Copy exactly, and only, the lines from the line containing "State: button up" through the last line of the records below, both included.

══ DATA TO USE

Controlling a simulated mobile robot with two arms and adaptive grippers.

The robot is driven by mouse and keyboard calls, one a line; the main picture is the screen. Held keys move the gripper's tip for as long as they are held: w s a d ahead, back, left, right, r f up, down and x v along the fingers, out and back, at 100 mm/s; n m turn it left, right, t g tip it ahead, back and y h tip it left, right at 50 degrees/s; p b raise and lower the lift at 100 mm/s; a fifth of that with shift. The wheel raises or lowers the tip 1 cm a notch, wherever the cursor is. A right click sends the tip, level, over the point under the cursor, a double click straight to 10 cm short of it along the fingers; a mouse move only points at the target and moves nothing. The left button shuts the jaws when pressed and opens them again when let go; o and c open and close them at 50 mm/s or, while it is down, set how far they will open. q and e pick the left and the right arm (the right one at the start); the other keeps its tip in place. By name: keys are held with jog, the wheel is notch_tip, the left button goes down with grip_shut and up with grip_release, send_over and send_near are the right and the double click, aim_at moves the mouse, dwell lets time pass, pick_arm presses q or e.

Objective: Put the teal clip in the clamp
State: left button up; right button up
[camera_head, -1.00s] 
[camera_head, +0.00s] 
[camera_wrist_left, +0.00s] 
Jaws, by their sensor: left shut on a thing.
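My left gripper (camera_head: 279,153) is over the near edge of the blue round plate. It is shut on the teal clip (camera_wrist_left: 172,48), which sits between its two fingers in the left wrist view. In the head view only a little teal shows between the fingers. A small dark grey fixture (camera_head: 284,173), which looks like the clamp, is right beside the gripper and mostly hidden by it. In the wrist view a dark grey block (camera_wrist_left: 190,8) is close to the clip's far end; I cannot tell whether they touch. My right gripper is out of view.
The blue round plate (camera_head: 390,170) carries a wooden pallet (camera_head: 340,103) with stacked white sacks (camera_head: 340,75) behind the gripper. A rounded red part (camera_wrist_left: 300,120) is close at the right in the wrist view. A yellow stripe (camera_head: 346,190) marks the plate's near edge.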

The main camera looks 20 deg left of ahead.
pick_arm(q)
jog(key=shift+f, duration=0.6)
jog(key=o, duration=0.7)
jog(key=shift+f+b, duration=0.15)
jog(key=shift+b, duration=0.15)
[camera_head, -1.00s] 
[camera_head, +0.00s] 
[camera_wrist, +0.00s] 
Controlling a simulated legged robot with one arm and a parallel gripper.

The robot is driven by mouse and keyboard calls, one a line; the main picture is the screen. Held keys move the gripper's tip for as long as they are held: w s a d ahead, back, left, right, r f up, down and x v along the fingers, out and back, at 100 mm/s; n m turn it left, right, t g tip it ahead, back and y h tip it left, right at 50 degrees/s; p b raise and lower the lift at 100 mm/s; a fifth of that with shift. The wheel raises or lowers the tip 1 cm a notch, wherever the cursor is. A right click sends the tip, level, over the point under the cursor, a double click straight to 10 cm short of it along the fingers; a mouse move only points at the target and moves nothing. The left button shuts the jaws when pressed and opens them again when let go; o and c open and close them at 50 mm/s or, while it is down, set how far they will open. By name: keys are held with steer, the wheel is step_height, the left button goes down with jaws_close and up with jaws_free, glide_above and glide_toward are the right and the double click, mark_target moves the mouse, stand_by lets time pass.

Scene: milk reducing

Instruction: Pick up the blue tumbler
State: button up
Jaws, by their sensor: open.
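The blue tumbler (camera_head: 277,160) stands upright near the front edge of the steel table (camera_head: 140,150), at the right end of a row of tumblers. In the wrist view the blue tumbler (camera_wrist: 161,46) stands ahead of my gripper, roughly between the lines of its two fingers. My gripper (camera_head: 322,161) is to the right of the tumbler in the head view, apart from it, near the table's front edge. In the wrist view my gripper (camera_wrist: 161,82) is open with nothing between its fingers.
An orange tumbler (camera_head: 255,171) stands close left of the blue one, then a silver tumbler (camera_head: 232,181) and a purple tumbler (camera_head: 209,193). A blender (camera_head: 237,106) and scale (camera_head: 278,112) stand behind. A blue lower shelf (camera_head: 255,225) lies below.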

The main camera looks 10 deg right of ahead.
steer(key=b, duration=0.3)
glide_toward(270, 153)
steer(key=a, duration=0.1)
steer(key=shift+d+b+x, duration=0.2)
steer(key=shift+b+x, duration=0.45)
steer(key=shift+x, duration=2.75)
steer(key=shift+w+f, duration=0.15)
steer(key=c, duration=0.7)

════

## THE RESULT
State: button up
Jaws, by their sensor: open.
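The blue tumbler (camera_head: 277,160) stands upright near the front edge of the steel table (camera_head: 140,150), at the right end of a row of tumblers. In the wrist view the blue tumbler (camera_wrist: 161,46) stands ahead of my gripper, roughly between the lines of its two fingers. My gripper (camera_head: 322,161) is to the right of the tumbler in the head view, apart from it, near the table's front edge. In the wrist view my gripper (camera_wrist: 161,82) is open with nothing between its fingers.
An orange tumbler (camera_head: 255,171) stands close left of the blue one, then a silver tumbler (camera_head: 232,181) and a purple tumbler (camera_head: 209,193). A blender (camera_head: 237,106) and scale (camera_head: 278,112) stand behind. A blue lower shelf (camera_head: 255,225) lies below.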

The main camera looks 10 deg right of ahead.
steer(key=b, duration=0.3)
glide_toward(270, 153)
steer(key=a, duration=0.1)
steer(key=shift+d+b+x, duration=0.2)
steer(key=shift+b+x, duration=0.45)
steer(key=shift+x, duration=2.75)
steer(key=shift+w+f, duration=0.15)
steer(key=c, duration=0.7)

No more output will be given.